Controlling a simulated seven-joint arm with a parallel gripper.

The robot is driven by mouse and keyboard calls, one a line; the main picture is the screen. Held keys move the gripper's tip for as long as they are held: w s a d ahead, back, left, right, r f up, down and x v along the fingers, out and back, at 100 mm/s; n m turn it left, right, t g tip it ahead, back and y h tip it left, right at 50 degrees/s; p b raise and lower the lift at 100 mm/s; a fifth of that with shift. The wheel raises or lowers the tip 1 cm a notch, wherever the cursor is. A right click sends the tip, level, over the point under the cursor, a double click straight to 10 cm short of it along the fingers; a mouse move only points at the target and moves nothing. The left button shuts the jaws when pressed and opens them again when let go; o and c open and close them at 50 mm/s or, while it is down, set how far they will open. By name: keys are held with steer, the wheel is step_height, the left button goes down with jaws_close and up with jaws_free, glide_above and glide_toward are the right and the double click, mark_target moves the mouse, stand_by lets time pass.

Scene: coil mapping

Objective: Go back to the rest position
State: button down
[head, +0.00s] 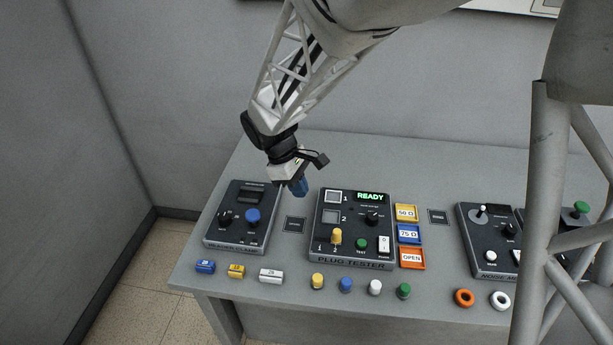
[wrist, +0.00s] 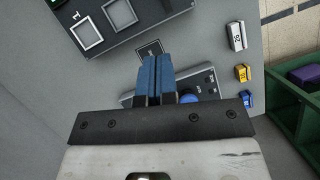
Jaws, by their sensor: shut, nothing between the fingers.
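My gripper (head: 299,187) hangs above the table, over the gap between the left device and the plug tester. Its blue fingers are shut together with nothing between them; they also show in the wrist view (wrist: 155,75). The plug tester (head: 350,228) has a green READY display, and a yellow plug (head: 336,237) stands in its lower left part. The left device (head: 242,216) has a blue knob (head: 253,215); in the wrist view my fingers hide part of it.
Blue, yellow and white blocks (head: 271,275) lie along the front left edge. Several coloured plugs (head: 346,284) stand right of them, then orange and white rings (head: 464,298). A wall rises behind the table (head: 300,150). A green crate (wrist: 290,118) stands beyond the table.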

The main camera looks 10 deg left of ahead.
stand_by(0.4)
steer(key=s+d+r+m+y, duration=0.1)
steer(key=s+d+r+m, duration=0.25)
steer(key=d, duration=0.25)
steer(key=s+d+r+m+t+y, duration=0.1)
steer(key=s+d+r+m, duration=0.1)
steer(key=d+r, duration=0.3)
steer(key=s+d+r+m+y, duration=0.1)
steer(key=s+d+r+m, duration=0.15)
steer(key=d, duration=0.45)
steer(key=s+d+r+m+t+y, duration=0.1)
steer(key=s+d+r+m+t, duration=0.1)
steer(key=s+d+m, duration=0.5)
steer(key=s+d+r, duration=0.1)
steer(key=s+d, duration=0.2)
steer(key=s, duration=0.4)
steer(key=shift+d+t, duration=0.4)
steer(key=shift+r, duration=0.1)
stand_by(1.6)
##########
_What the task asks_
Repeat the full listing above exactly, with no pictures in the copy.

_Output below_
Controlling a simulated seven-joint arm with a parallel gripper.

The robot is driven by mouse and keyboard calls, one a line; the main picture is the screen. Held keys move the gripper's tip for as long as they are held: w s a d ahead, back, left, right, r f up, down and x v along the fingers, out and back, at 100 mm/s; n m turn it left, right, t g tip it ahead, back and y h tip it left, right at 50 degrees/s; p b raise and lower the lift at 100 mm/s; a fifth of that with shift. The wheel raises or lowers the tip 1 cm a notch, wherever the cursor is. A right click sends the tip, level, over the point under the cursor, a double click straight to 10 cm short of it along the fingers; a mouse move only points at the target and moves nothing. The left button shuts the jaws when pressed and opens them again when let go; o and c open and close them at 50 mm/s or, while it is down, set how far they will open. By name: keys are held with steer, the wheel is step_height, the left button goes down with jaws_close and up with jaws_free, glide_above and glide_toward are the right and the double click, mark_target moves the mouse, stand_by lets time pass.

Scene: coil mapping

Objective: Go back to the rest position
State: button down
[head, +0.00s] 
[wrist, +0.00s] 
Jaws, by their sensor: shut, nothing between the fingers.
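My gripper (head: 299,187) hangs above the table, over the gap between the left device and the plug tester. Its blue fingers are shut together with nothing between them; they also show in the wrist view (wrist: 155,75). The plug tester (head: 350,228) has a green READY display, and a yellow plug (head: 336,237) stands in its lower left part. The left device (head: 242,216) has a blue knob (head: 253,215); in the wrist view my fingers hide part of it.
Blue, yellow and white blocks (head: 271,275) lie along the front left edge. Several coloured plugs (head: 346,284) stand right of them, then orange and white rings (head: 464,298). A wall rises behind the table (head: 300,150). A green crate (wrist: 290,118) stands beyond the table.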

The main camera looks 10 deg left of ahead.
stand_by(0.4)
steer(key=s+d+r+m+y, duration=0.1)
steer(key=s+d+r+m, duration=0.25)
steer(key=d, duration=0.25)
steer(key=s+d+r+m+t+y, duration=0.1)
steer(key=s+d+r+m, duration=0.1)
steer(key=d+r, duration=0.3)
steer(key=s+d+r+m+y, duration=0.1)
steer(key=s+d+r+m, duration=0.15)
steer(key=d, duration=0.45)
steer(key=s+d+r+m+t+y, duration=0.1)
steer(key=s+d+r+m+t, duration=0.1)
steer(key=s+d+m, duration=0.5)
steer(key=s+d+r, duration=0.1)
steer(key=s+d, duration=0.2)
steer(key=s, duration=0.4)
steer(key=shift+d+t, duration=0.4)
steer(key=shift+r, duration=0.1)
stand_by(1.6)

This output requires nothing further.